Before British coverage of the American debate on gun control goes any further, I have to hope the BBC and a lot of other Anglo-Saxons who really ought to be better informed try to find out what they are talking about. The chatter started up again last week after President Obama’s State of the Union address.

I don’t mean the ignorance here of the origin of the right to keep and bear arms protected by the Second Amendment to the US Constitution, thought there is that, too. The amendment was not an invention of James Madison, the principle author of first ten amendments, known as the Bill of Rights. In the Second Amendment, Madison was simply affirming the right to bear arms which the people of the 13 States had inherited from English law. Any educated American shooter will point to English documents from the 1328 Statute of Northampton to Coke’s Institutes of the Laws of England to prove it.
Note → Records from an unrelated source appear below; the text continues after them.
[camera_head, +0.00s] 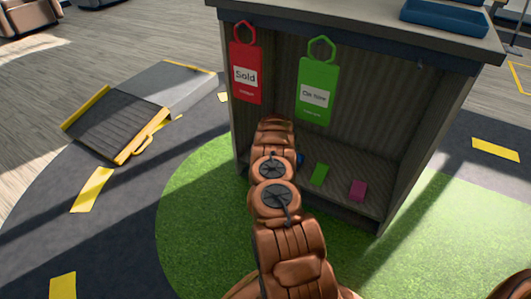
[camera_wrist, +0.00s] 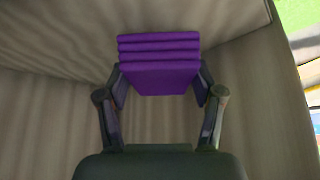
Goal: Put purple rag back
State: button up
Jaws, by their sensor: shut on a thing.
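The purple rag (camera_wrist: 160,75) is a folded stack of several layers in the wrist view. My gripper (camera_wrist: 160,82) is shut on it, with one finger on each side. Grey ribbed walls surround it in that view. In the head view my copper arm reaches into the open grey cabinet (camera_head: 345,154), and the gripper and the purple rag are hidden behind the arm. On the cabinet's low shelf lie a green folded piece (camera_head: 319,173) and a pink one (camera_head: 358,190). A bit of blue (camera_head: 300,159) shows beside my arm.
A red "Sold" tag (camera_head: 246,76) and a green tag (camera_head: 317,94) hang at the cabinet's top front. A blue tray (camera_head: 444,17) sits on its counter. A yellow-edged ramp (camera_head: 119,121) stands at left. Green floor lies before the cabinet.

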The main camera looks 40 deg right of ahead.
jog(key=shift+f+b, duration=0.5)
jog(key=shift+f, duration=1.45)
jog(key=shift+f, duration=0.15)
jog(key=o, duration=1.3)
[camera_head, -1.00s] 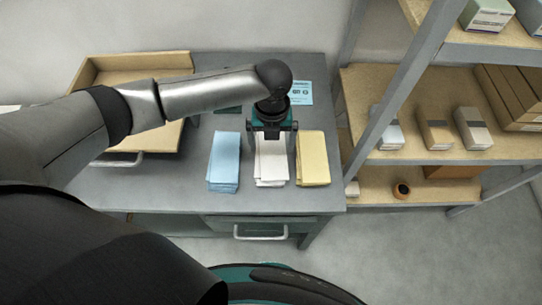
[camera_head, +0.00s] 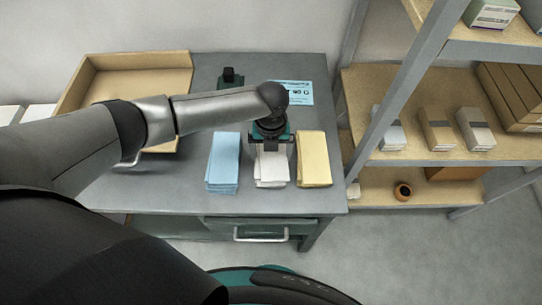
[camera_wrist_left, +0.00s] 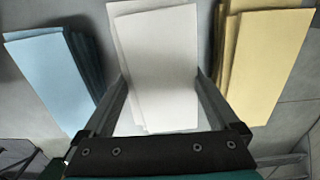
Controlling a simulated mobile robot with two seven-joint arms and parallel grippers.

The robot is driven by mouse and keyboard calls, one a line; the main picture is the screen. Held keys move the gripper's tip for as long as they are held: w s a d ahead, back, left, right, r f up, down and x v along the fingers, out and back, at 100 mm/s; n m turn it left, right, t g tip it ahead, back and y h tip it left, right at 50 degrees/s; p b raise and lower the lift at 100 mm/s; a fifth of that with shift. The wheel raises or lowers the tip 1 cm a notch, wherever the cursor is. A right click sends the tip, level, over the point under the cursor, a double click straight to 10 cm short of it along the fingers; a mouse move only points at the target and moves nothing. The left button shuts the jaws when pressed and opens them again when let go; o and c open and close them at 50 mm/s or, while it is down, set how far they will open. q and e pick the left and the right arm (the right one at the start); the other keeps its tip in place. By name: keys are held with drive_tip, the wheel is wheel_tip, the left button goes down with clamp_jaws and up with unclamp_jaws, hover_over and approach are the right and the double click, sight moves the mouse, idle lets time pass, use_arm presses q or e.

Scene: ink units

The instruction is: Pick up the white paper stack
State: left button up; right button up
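The white paper stack (camera_head: 271,172) lies on the grey table between a blue paper stack (camera_head: 223,163) and a yellow paper stack (camera_head: 313,160). My left gripper (camera_head: 270,150) is over its far part, pointing down, and hides that part in the head view. In the left wrist view the white stack (camera_wrist_left: 158,60) lies between the two fingers of the left gripper (camera_wrist_left: 162,78), which are spread apart along its two sides. The fingers are close to its edges; contact cannot be told. My right gripper is not in view.
A wooden tray (camera_head: 82,88) sits at the table's back left, under my arm. A dark object (camera_head: 230,78) and a light-blue sheet (camera_head: 294,92) lie at the back. A shelf (camera_head: 440,150) with several boxes stands on the right. A drawer handle (camera_head: 260,238) is at the front.

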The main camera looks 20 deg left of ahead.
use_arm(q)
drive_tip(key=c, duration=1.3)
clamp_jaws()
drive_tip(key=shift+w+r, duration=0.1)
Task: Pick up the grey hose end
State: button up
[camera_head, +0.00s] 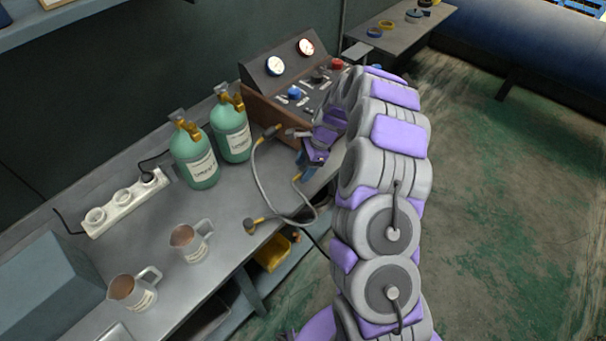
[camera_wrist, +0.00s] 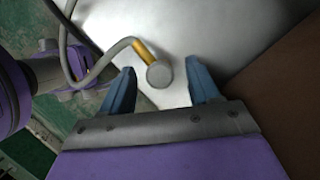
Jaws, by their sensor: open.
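The grey hose end (camera_wrist: 158,75) shows in the wrist view as a round grey cap with a yellow collar behind it. It lies between the two blue fingers of my gripper (camera_wrist: 160,68), near the tips, with a visible gap on each side. My gripper is open and holds nothing. The grey hose (camera_wrist: 102,62) runs from the collar to the upper left. In the head view the hose (camera_head: 262,182) loops over the workbench beside my gripper (camera_head: 314,158), with several yellow fittings along it. Which fitting there is this end, I cannot tell.
On the workbench (camera_head: 226,262) stand two green cylinders (camera_head: 194,158) (camera_head: 231,130), a power strip (camera_head: 123,205) and two mugs (camera_head: 186,243) (camera_head: 130,292). A gauge panel (camera_head: 290,75) stands behind my gripper. A yellow bin (camera_head: 273,254) sits below the bench edge.

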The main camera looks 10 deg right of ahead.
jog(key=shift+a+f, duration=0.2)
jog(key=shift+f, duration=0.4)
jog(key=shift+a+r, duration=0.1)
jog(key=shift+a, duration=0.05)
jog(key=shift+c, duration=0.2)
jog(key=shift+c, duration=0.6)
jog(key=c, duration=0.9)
In fact, in protecting the right to keep and bear arms – something the British abandoned only in the 20th century – the Americans are now more English than the English.
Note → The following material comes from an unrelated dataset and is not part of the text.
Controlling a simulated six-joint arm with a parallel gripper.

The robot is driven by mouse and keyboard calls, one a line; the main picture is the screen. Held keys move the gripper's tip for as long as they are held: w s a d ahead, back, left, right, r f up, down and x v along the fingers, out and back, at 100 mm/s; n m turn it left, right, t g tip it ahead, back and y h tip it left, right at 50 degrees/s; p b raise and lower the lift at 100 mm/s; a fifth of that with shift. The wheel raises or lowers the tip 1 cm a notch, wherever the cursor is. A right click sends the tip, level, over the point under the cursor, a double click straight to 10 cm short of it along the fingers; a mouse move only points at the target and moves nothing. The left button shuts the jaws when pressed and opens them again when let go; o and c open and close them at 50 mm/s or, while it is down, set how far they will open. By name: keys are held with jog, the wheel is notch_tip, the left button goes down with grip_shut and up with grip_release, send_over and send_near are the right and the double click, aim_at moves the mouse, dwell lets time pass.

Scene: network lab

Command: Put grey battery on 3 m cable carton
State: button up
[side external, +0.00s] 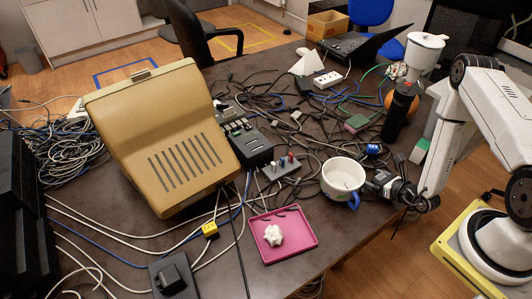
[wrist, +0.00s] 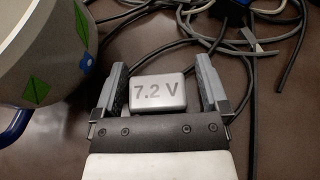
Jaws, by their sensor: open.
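The grey battery (wrist: 158,94), a small block marked "7.2 V", lies on the dark table in the wrist view. My gripper (wrist: 160,66) is open, with one finger on each side of the battery and a narrow gap at each side. In the side external view my gripper (side external: 378,183) is low over the table, just right of the white mug; the battery cannot be made out there. I cannot identify the 3 m cable carton for certain in either view.
The white mug (side external: 343,178) with a blue handle stands close to my gripper; it also shows in the wrist view (wrist: 40,50). A pink tray (side external: 296,246) holds a white crumpled piece. Cables clutter the table (side external: 375,240). A black bottle (side external: 398,112) stands behind.

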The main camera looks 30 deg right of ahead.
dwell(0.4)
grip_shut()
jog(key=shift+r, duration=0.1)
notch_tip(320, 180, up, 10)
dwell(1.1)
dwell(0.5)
But what really makes me cringe when I listen to anyone here talking about ‘America’s gun culture’ is their shocked talk about ‘assault weapons.’ Ever asked one of these people just what he means when he talks about an ‘assault weapon?’ I think the average British answer to that one would be: ‘Um, er.’

So here it is. The technical definition of an assault weapon is ‘any rifle, pistol, or shotgun that anti-gunners want to ban and that looks ugly and scary.’ Really. It’s true. The anti-gunners, and the unthinking British who echo them, just throw anything they want into that definition.

I have that from Dan Peterson, a writer and firearms lawyer practising in Northern Virginia.